▶ _OBJECTIVE_:
In the listing below, locate the lines that hold "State" and copy them.

Records of robot episodes:

***

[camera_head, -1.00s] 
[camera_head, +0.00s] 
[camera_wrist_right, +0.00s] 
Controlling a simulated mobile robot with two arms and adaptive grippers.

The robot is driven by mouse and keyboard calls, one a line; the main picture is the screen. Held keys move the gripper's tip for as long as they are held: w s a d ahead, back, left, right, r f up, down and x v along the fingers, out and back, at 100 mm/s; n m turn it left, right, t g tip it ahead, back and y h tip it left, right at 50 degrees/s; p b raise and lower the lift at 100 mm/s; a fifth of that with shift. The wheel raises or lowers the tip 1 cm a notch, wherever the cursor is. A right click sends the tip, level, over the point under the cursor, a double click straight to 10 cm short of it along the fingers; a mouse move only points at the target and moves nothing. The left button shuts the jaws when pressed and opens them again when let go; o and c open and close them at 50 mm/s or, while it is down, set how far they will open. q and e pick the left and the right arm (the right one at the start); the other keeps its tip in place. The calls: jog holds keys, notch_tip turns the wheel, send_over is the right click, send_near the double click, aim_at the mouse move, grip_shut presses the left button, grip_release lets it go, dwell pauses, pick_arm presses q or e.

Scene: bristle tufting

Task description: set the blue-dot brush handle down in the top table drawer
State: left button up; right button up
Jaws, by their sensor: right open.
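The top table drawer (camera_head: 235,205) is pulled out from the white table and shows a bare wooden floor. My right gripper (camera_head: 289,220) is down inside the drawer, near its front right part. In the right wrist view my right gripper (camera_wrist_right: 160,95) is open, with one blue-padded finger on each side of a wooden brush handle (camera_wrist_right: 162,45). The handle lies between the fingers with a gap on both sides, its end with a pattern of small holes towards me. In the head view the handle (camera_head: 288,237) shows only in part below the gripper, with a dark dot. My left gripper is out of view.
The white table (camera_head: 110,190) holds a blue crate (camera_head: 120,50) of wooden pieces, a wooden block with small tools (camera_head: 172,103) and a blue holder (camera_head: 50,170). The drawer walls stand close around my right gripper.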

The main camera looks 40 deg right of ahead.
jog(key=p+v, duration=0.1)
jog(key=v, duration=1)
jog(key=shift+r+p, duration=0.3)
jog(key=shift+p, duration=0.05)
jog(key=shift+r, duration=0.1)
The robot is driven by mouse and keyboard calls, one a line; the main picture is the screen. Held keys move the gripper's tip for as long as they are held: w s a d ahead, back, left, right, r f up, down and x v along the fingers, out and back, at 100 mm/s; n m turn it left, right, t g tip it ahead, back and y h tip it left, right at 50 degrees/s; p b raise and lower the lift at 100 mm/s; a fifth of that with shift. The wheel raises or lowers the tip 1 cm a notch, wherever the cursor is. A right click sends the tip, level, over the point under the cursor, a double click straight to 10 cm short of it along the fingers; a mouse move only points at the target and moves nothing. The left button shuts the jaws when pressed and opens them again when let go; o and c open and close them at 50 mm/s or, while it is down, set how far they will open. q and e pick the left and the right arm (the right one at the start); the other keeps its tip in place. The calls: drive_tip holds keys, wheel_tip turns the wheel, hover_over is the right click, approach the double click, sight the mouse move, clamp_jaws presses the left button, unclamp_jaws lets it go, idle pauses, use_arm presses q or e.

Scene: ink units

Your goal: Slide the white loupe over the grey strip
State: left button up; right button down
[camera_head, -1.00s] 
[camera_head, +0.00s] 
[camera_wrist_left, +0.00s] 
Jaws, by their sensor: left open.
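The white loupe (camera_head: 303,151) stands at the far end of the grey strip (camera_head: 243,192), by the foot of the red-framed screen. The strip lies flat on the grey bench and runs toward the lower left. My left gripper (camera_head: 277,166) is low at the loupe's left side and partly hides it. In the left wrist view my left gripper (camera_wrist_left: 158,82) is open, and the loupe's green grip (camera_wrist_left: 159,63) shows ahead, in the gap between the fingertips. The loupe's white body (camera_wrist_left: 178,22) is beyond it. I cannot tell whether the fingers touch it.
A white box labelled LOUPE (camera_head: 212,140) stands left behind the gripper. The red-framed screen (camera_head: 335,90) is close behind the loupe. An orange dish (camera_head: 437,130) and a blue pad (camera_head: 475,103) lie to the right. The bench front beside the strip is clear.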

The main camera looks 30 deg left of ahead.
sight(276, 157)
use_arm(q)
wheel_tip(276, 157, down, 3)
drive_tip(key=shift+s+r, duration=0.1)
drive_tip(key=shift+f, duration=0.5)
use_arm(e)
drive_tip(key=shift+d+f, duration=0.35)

***

▶ _SOLUTION_:
State: left button up; right button up
State: left button up; right button down

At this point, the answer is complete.